Spunky 83-year-old Mario Fratti, lifelong disbeliever and Marxist, seems really outraged at such misdoing by the Church. And cheerfully follows it up with this:
“Last year, Vatican Radio called and asked me to write a play for them about Marilyn Monroe. They have a series of writers talking to dead people. So I wrote it — I write very fast, you know — and now I’m on the radio talking to an actress who pretends to be Marilyn Monroe. My voice is there, on the radio.
“What do we talk about? Oh, Paula Strasberg. Lee Strasberg. Arthur Miller, of course. Otto Preminger.”
(Lee Strasberg, director, actor, teacher, co-founder of the Actors Studio. Paula Strasberg, his wife — Marilyn Monroe’s omnipresent acting coach and substitute mama).
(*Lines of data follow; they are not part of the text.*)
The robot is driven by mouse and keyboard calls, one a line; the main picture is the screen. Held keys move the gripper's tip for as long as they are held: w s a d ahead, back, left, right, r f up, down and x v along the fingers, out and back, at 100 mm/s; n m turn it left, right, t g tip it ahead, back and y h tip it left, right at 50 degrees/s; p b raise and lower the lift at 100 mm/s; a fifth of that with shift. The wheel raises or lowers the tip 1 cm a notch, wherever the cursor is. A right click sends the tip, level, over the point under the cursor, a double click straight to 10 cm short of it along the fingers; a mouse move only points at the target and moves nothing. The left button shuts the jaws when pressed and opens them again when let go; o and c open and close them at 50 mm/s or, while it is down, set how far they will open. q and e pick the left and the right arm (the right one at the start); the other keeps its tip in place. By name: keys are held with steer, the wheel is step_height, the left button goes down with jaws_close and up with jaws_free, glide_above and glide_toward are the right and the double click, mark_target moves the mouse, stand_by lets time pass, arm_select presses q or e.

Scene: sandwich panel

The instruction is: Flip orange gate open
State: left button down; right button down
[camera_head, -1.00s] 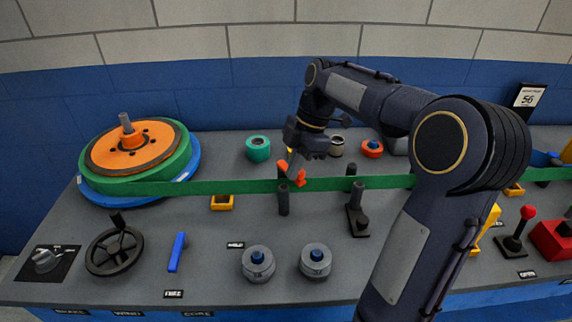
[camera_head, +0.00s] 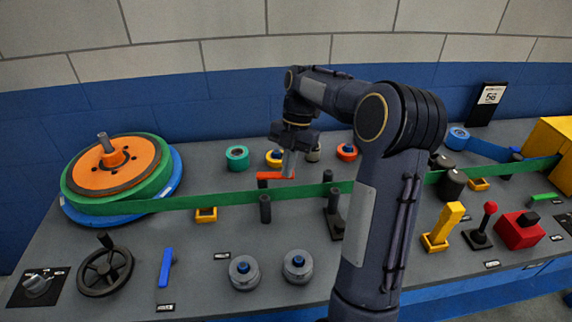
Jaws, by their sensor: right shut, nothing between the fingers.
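The orange gate (camera_head: 268,176) is a small bar behind the green strap, close to the dark posts in the middle of the panel. It now looks flat and level, pointing left. My right gripper (camera_head: 290,172) points down at the gate's right end, touching it or just above; I cannot tell which. Its fingers are shut with nothing between them. The green strap (camera_head: 225,200) runs from the reel on the left past the black post (camera_head: 265,208). My left gripper is not in view.
The large orange and green reel (camera_head: 128,165) stands at left. A handwheel (camera_head: 106,272), a blue lever (camera_head: 166,266) and two grey knobs (camera_head: 244,272) line the front. A yellow lever (camera_head: 443,226), a red-knobbed lever (camera_head: 483,224) and a red box (camera_head: 520,230) are at right.

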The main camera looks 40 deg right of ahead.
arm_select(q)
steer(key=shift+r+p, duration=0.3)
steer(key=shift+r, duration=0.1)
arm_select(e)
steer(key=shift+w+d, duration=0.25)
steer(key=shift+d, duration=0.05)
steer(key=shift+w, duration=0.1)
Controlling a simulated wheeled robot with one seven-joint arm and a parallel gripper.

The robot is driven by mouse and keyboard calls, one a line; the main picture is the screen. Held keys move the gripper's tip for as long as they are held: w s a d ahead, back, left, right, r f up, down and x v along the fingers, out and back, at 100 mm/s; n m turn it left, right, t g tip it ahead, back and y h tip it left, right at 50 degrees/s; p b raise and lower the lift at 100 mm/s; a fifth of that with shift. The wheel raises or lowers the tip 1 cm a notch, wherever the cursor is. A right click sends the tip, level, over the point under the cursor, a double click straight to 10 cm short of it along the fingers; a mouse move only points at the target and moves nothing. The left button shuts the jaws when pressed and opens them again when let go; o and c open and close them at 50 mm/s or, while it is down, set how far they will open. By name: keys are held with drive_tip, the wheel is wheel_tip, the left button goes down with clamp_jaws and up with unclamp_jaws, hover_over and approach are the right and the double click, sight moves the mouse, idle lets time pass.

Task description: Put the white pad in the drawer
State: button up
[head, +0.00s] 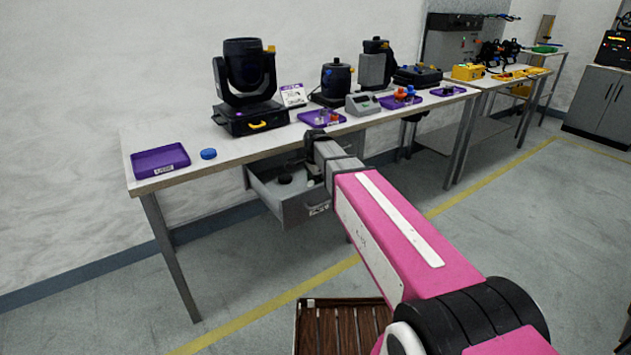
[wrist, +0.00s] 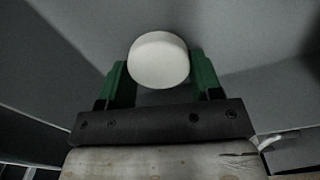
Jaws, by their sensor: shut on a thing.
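The white pad (wrist: 158,60) is a round, pale disc in the wrist view. My gripper (wrist: 160,78) is shut on it, with one green finger at each side. The open grey drawer (head: 306,208) hangs under the near part of the long table in the head view. My wrist reaches over the drawer's right part, and my arm hides most of the gripper there. Plain grey surfaces surround the pad in the wrist view. I cannot tell whether the pad touches the drawer's floor.
A dark round object (head: 285,179) lies in the drawer. On the table (head: 200,184) are a purple tray (head: 160,160), a blue disc (head: 208,154), a large black lamp (head: 247,78) and a grey meter (head: 362,104). A slatted brown surface (head: 340,330) is low in front.

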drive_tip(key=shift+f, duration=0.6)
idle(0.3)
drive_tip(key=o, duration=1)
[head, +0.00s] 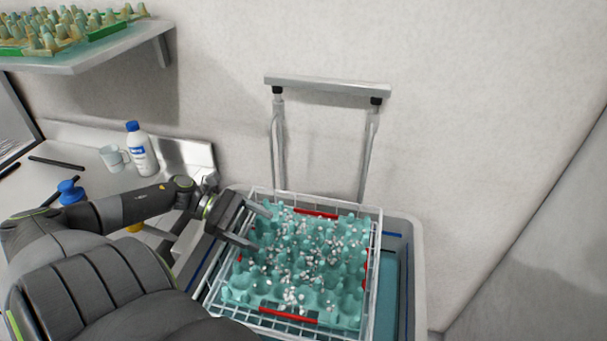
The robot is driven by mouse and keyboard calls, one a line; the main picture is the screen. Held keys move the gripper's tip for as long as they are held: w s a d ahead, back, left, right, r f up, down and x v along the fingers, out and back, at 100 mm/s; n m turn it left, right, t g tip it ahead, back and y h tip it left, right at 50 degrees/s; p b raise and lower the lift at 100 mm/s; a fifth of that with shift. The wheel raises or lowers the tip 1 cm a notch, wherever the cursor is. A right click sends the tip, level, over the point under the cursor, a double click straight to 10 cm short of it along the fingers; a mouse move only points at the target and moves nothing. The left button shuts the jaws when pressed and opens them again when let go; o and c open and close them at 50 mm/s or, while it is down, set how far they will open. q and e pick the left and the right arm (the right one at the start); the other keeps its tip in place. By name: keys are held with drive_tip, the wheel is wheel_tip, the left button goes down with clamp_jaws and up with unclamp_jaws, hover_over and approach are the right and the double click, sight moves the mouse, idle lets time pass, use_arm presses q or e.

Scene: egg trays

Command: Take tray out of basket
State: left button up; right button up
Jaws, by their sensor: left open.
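A teal egg tray (345,300) lies in a white wire basket (378,228) in the lower middle of the head view. Many small pale bits are scattered over the tray, and red strips show along its edges. My left gripper (262,229) is open at the basket's left side, its fingers pointing right over the tray's left edge. I cannot tell whether the fingers touch the tray. Nothing shows between the fingers. My right gripper is not in view.
The basket sits in a grey-rimmed basin (413,262). A metal frame (327,86) stands behind it against the wall. At left are a counter with a white bottle (141,152) and a mug (112,157). A shelf (100,50) at upper left holds another tray (62,33).

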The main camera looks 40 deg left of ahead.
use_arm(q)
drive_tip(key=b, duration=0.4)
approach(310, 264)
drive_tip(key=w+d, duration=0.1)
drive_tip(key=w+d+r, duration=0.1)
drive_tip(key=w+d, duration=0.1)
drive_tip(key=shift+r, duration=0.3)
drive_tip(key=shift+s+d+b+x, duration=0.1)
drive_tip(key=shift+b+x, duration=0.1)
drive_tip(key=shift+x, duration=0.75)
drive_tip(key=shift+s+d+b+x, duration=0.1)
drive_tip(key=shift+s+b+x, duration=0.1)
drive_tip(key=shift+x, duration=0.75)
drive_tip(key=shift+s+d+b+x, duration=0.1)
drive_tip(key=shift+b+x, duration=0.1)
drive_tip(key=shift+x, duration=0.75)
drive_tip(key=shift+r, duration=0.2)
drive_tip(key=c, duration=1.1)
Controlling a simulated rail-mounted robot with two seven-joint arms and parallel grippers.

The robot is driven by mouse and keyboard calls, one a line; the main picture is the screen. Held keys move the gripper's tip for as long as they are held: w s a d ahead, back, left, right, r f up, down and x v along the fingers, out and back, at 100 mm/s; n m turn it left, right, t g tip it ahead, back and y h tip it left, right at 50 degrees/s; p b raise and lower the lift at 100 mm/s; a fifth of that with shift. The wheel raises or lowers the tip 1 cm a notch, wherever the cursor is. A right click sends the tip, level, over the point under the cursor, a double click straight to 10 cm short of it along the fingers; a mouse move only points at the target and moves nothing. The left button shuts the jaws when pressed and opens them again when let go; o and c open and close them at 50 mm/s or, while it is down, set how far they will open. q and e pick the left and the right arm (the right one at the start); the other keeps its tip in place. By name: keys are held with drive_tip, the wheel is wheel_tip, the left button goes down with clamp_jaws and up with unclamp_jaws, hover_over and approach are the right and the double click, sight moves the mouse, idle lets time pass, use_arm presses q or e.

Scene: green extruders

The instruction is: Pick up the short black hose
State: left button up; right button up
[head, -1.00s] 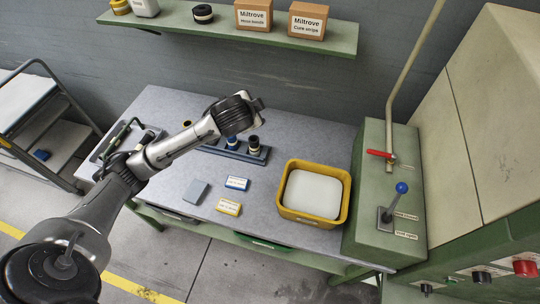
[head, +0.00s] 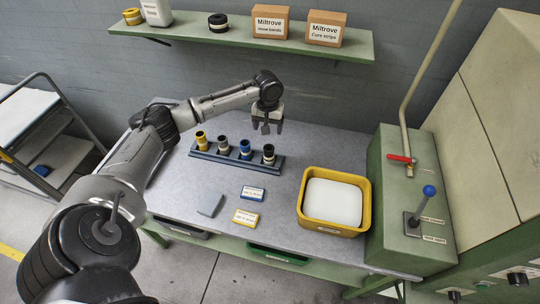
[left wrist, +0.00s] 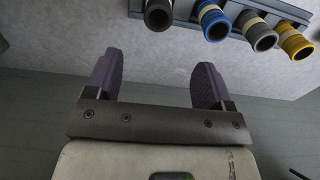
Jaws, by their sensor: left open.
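A blue-grey rack (head: 228,159) on the grey bench holds a row of short upright hoses, each with a pale band. The black hose (head: 268,154) stands at the rack's right end. Left of it are a blue hose (head: 245,149), a dark grey hose (head: 223,144) and a yellow hose (head: 201,140). My left gripper (head: 271,129) is open and empty, pointing down above the bench just behind the black hose. In the left wrist view, the black hose (left wrist: 158,15) is at the top, ahead of the open fingers (left wrist: 158,62) and apart from them. My right gripper is out of view.
A yellow bin (head: 362,207) with a white block inside stands at the bench's right, beside a green machine (head: 388,235) with a blue-knobbed lever. Small labelled blocks (head: 246,217) lie in front of the rack. A shelf (head: 190,33) with boxes hangs behind.

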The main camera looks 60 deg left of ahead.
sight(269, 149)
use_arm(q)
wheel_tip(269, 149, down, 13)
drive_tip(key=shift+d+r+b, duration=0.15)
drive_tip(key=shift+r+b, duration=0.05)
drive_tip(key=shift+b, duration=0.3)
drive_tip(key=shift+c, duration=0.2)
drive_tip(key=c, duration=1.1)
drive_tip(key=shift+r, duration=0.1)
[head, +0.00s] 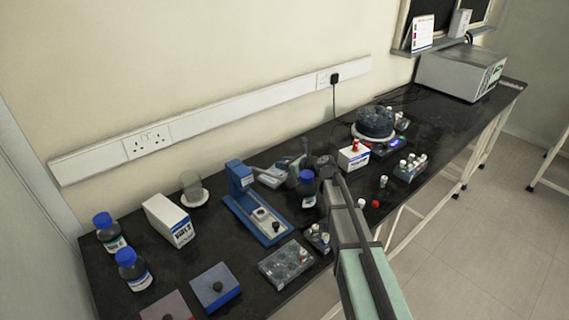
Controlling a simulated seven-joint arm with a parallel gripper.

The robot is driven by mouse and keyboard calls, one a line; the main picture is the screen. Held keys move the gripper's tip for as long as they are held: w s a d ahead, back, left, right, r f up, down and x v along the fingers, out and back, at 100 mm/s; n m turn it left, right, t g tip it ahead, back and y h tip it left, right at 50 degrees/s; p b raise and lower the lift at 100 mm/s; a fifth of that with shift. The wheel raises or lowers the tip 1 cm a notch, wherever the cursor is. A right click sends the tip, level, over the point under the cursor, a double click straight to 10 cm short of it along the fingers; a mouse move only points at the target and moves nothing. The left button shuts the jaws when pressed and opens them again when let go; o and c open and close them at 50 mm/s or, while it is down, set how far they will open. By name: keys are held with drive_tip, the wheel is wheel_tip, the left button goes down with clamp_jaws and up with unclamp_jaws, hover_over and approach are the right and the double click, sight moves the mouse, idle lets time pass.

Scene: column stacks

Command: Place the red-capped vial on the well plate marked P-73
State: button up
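A small red cap (376,203) shows low on the bench near its front edge, right of my arm. Another small red-topped item (355,146) stands on a white box (353,159) farther back. I cannot tell which belongs to the red-capped vial. A clear, grey well plate (285,264) lies left of my arm near the front edge. A blue slab with a black knob (214,287) and a reddish-grey one (167,307) lie nearer. No P-73 marking is readable. My gripper (322,165) is above the bench, small and dark; its fingers are unclear.
Blue-capped bottles (135,270) and a white carton (169,220) stand at left. A blue instrument (255,208) stands mid-bench. A vial rack (410,167) and a round dark device (375,123) are farther right. Bare bench lies beyond, toward a grey machine (460,72).

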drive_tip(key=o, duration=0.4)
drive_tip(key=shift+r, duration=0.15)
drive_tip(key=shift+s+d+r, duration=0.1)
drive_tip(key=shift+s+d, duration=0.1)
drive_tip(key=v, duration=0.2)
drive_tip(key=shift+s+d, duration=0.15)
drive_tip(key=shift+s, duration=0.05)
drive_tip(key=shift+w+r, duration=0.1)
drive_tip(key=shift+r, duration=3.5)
“I met Marilyn on Sundays at the Strasbergs,” says Fratti. “What was she like? Adorable, vulnerable. Very vulnerable. Didn’t know how to defend herself. Yves Montand, for instance, ruined her relationship with Arthur Miller.”
The animated fireplug who is Mario Fratti looks his most conspiratorial as he says: “These broadcasts are heard all over Europe, you know. I think they’re trying to prove there’s an afterlife.”
Measured pause.
“Of course I don’t believe it,” he says.
Maybe someday you’ll be proved wrong, Mario, a teasing newsman digs.
Fratti shrugs.
“Okay,” he calmly says.
Apart from Vatican Radio, has Mario Fratti ever acted?
“When I was 12,” he says, touching this interviewer’s arm for emphasis. “It was in a school play about a little kid — an Italian hero who fought against the Austrians.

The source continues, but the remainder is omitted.